Where I'm Calling From 04
or; How to Have Fun at a Literary Conference
AWP has once again been attended and it has been survived. This is my second year, and I do think the experience is distinctly different when you attend as a vendor. But I firmly believe the best time you’ll ever have at a conference like AWP is the first time you go, knowing no one, or next to no one. There is tremendous benefit to a sort of ignorance of the Way of Things at an event such as this one…
I believe the ideal experience is to arrive on a Friday, when the event is busy and merch is verdant, to visit the booth of every publisher and program you’ve ever been interested in, heard about, or didn’t hear about. To chat up the booth vendors who, because you aren’t awkwardly trying to determine if you two should know one another, are happy to answer your questions, and to unabashedly request a tote bag, a hat, a mug, a sweatshirt, and end up with only one of those plus a sticker, because the rest require a subscription.
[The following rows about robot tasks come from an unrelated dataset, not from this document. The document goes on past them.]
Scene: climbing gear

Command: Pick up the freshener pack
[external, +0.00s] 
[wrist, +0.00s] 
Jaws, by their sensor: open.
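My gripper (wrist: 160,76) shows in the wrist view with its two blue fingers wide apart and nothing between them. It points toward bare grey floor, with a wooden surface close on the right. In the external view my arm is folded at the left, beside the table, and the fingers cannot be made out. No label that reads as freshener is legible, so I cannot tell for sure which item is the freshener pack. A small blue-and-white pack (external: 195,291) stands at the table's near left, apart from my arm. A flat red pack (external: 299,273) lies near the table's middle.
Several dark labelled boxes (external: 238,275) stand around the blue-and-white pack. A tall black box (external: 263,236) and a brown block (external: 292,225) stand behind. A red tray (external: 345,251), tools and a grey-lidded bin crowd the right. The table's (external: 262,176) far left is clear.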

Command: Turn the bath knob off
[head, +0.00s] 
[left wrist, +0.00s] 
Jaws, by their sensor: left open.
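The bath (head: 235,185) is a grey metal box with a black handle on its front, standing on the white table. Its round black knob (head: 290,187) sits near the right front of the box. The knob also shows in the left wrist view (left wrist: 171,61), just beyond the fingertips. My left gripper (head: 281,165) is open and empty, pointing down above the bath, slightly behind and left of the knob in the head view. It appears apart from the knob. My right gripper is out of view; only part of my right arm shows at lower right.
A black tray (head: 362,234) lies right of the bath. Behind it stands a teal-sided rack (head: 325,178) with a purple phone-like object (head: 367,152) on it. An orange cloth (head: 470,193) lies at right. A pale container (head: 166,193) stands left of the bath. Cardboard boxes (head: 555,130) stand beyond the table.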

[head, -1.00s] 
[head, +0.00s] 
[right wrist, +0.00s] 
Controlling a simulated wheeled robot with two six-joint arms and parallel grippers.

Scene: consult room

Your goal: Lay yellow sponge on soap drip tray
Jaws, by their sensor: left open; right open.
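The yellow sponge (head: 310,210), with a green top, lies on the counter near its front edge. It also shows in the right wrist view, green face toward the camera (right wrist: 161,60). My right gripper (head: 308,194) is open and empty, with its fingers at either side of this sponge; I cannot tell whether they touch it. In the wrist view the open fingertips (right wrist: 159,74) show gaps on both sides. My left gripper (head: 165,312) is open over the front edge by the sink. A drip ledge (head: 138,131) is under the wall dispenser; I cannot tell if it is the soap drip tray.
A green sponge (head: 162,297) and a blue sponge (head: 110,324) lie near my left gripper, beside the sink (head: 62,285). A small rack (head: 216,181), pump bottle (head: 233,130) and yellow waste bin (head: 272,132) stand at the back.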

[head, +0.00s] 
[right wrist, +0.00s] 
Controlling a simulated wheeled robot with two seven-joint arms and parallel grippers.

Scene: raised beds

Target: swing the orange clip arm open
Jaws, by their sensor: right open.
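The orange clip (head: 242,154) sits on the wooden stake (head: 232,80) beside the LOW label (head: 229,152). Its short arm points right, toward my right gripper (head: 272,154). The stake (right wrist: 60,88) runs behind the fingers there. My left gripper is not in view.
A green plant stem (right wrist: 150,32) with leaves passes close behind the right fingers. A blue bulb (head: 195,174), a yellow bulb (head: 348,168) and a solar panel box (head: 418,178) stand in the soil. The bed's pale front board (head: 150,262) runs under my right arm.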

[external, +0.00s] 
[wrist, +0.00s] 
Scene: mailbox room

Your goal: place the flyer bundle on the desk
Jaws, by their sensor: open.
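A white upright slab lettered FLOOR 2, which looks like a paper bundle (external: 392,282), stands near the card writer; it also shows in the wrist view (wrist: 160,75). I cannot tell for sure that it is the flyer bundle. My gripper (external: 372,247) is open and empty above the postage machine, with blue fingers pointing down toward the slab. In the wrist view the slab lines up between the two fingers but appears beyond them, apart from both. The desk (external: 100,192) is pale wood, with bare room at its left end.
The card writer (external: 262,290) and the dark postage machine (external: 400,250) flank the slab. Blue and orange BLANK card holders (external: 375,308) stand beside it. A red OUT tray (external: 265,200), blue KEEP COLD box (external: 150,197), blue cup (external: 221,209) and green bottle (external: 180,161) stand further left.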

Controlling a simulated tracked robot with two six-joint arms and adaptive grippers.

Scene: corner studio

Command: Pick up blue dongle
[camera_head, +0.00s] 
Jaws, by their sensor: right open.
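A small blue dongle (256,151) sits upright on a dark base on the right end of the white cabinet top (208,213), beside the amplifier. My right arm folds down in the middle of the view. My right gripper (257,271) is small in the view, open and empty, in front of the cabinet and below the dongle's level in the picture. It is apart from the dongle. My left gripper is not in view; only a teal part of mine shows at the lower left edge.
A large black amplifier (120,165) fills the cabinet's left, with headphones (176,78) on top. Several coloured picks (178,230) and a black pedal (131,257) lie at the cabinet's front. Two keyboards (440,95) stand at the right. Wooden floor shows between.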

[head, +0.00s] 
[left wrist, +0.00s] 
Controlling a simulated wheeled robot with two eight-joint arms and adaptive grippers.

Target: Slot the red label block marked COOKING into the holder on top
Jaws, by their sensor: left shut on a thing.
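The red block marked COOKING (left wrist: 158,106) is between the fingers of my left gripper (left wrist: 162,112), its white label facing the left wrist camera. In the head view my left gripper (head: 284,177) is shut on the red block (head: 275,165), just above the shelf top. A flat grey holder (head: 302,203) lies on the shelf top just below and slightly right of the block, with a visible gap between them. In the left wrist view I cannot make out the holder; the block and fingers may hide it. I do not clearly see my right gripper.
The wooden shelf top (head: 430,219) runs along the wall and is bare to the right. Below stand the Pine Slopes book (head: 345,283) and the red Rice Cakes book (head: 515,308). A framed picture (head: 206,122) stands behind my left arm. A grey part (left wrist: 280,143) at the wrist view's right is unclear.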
You can take a breather at the University of Iowa booth, which is in fact two booths, and sip coffee and sit on their couch (is it the same couch every year, guys? Who is your cleaner?), watch a little TV, and ask questions about what famous people went to their program, and think it’s pretty cool when someone mentions Flannery O Connor.
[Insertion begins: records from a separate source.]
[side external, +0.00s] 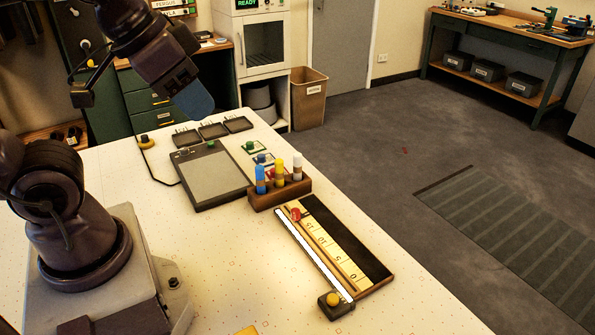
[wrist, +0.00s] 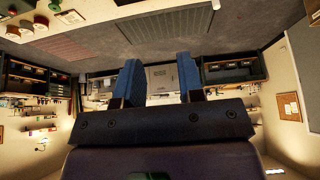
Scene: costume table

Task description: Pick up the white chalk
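The white chalk (side external: 297,168) stands upright in a brown wooden holder (side external: 283,194), at its right end. A yellow chalk (side external: 279,173) and a blue chalk (side external: 260,180) stand beside it in the same holder. My gripper (side external: 196,104) is in the air above the table's back left part, well away from the holder. In the wrist view my gripper (wrist: 159,82) shows two blue fingers spread apart with nothing between them.
A dark slate-like board (side external: 212,177) lies left of the holder. A long tray (side external: 355,250) with numbered strips and a red piece (side external: 295,214) lies in front. Small dark trays (side external: 213,131) sit at the back.

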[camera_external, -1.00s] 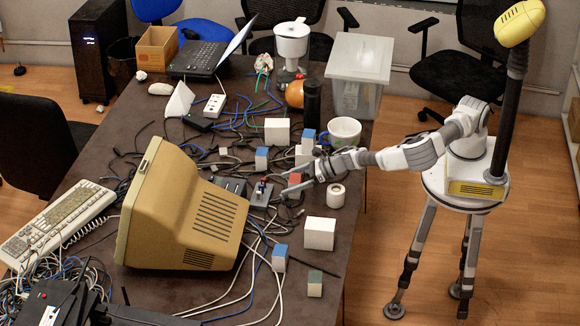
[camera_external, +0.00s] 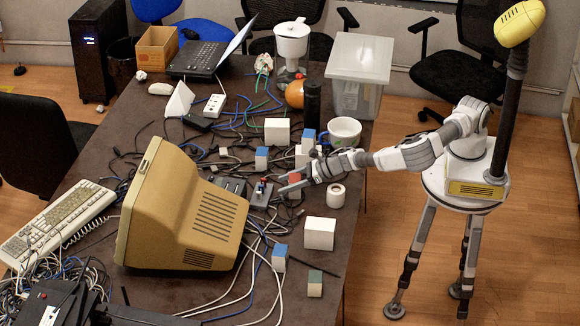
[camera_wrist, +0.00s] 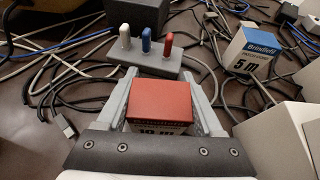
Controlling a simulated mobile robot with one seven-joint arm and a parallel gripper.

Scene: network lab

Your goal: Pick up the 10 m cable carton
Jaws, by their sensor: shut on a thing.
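The 10 m cable carton (camera_wrist: 160,103) has a red top and a pale side printed "10 m". In the wrist view it sits between the two fingers of my gripper (camera_wrist: 165,98), which is shut on it. In the external view the red carton (camera_external: 295,178) shows at the tips of my gripper (camera_external: 287,184), low over the table, right of the beige monitor. I cannot tell whether it touches the table.
A blue-topped carton (camera_wrist: 247,52) marked "5 m" stands to the right in the wrist view. A grey block with white, blue and red pegs (camera_wrist: 145,58) lies just beyond my fingers. Cables cover the table (camera_external: 345,235). A beige monitor (camera_external: 190,215) stands to the left.

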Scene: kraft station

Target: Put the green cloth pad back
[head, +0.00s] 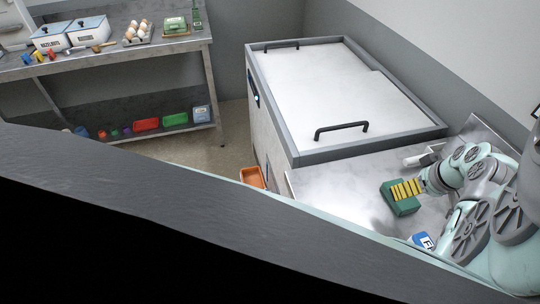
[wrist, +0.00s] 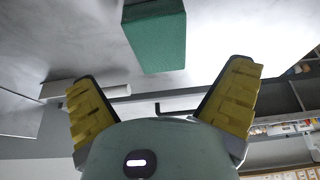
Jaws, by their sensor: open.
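The green cloth pad (head: 401,208) is a thick green block on the metal worktop at the right in the head view. In the wrist view the pad (wrist: 158,42) shows at the top centre, in front of the fingertips. My gripper (head: 406,189) is at the pad, its yellow fingers overlapping the pad's upper right part in the head view. In the wrist view my gripper (wrist: 162,82) is open, with its fingers wide apart and nothing between them. I cannot tell whether a finger touches the pad.
A large lidded chest (head: 330,95) with black handles stands behind the worktop (head: 340,195). A blue and white pack (head: 422,240) lies near the front, by my arm. An orange bin (head: 252,177) is at the worktop's left side. A shelf table (head: 110,60) with containers and eggs stands far left.

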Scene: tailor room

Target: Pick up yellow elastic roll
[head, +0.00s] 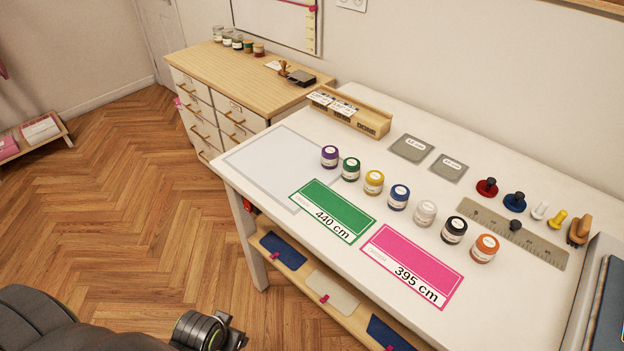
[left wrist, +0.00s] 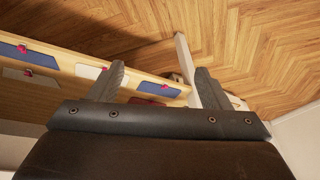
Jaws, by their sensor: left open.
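The yellow elastic roll (head: 374,182) stands upright on the white table, third from the left in a row of rolls. The green roll (head: 350,169) is on its left and the blue roll (head: 399,197) on its right. In the left wrist view my left gripper (left wrist: 160,80) is open and empty, with its two fingers apart. That view shows the floor and the shelf under the table, not the rolls. In the head view only part of my left arm shows at the bottom left. My right gripper is in neither view.
Purple (head: 329,156), white (head: 425,213), black (head: 454,229) and orange (head: 485,248) rolls share the row. Green (head: 333,211) and pink (head: 412,266) cards lie in front. A wooden box (head: 349,112) and grey squares (head: 411,148) lie behind. A ruler (head: 512,235) lies at right.

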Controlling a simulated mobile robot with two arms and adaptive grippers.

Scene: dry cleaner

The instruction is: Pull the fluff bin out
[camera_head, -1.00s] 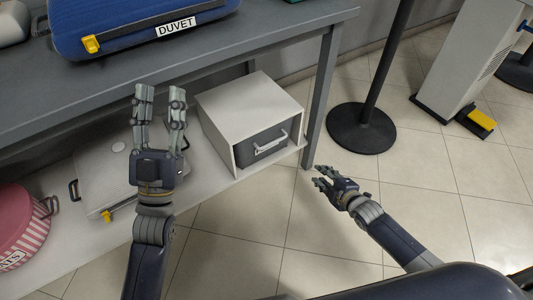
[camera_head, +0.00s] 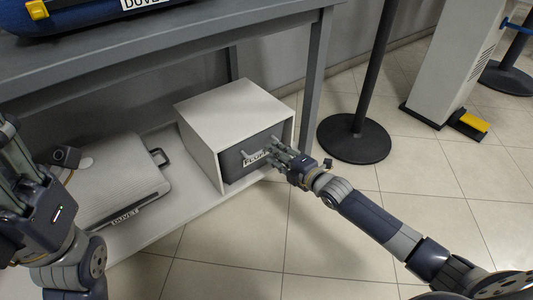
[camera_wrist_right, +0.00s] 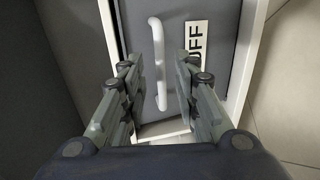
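The fluff bin (camera_head: 236,164) is a dark grey drawer in a white box (camera_head: 228,103) on the low shelf. Its front carries a light bar handle and a white label, partly hidden by my right gripper in the head view. My right gripper (camera_head: 273,151) is at the bin's front. In the right wrist view its fingers (camera_wrist_right: 160,85) are apart, one on each side of the pale handle (camera_wrist_right: 158,62); I cannot tell whether they touch it. My left gripper (camera_head: 22,165) is at the left edge, away from the bin, its fingertips partly cut off.
A pale case (camera_head: 112,190) labelled DUVET lies on the low shelf (camera_head: 150,228) left of the box. The table leg (camera_head: 314,80) stands right behind the box. A black post base (camera_head: 354,141) is on the floor at right. The floor before the shelf is clear.
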The conference food won’t repulse you, and the panel on friendships in literature will seem peculiar in a wonderful way. One tote bag will house seven different tote bags, forthcoming issues of Hot Dog Magazine, and a matchbook from a tired, lipstick-ed woman holding a baby and insisting you take the matchbook.
Offsite readings will be titillating, strange, a bit like the party you’d heard about in the woods while you attended plain ol’ Prom. They’ll happen in furniture stores and outdoor parking lots and abandoned Pullman cars. The next day, at the airport, you’ll spot a few hungover people roughly your age, dirty AWP totes hanging from their luggage handles, and you’ll want to blow them a little kiss. But of course, that’s not appropriate.
To have fun at AWP, you need lightness. Less expectation, less dread, less school-days anxiety. Lightness, and a lot of water.
Plus sunglasses and a hat.
I don’t have a particularly friendly face. This is bad for selling a product or endearing strangers to you. The fluorescent lighting at the convention center did me no favors— I felt vulnerable and overstimulated. “Like you’re in a casino and losing,” I said to someone at the conference, and she agreed. At least I had the excuse of Theo, disappearing to the *Lactation Lounge* to feed him. What constitutes a lounge, I wonder now. Two banquet-style tables with chairs and a fridge. But! It was a (mostly) quiet place where I could whisper silly things to my bear child.
Stony face or no, sincerity carries you through a weekend full of writers. I ran into an old client, bought two incredible books from Saint Lucy Books (based in Baltimore!), met the host of one of my favorite podcasts, and rekindled my love of readings at the Zona Motel offsite event on Saturday night. I also sat beside my husband at our crummy hotel at eleven PM, eating fries and drinking wine from a mug, marveling that we somehow made it all work. Thanks to everyone who managed to drop their aloofness for 72 hours and graciously took a matchbook.




Happy to have passed out postcards and matchbooks alongside you (while also catching snippets of you talking books and writing and coaching and editing, which was the real treat for me!).